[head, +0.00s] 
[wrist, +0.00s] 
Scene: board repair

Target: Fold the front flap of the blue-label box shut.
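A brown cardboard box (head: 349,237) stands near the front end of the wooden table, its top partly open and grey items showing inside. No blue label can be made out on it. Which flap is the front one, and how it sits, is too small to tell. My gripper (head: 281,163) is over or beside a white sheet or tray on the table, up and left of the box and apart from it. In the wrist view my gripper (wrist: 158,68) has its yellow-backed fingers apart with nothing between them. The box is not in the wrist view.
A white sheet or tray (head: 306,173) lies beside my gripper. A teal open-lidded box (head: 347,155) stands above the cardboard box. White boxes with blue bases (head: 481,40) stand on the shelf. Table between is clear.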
---
- _Short task_:
Starting from the line containing "Scene: board repair" and ending with the final line of the data, reproduce each line exactly as it appears, including no other lines.

- _Result of the exercise_:
Scene: board repair

Target: Fold the front flap of the blue-label box shut.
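A brown cardboard box (head: 349,237) stands near the front end of the wooden table, its top partly open and grey items showing inside. No blue label can be made out on it. Which flap is the front one, and how it sits, is too small to tell. My gripper (head: 281,163) is over or beside a white sheet or tray on the table, up and left of the box and apart from it. In the wrist view my gripper (wrist: 158,68) has its yellow-backed fingers apart with nothing between them. The box is not in the wrist view.
A white sheet or tray (head: 306,173) lies beside my gripper. A teal open-lidded box (head: 347,155) stands above the cardboard box. White boxes with blue bases (head: 481,40) stand on the shelf. Table between is clear.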

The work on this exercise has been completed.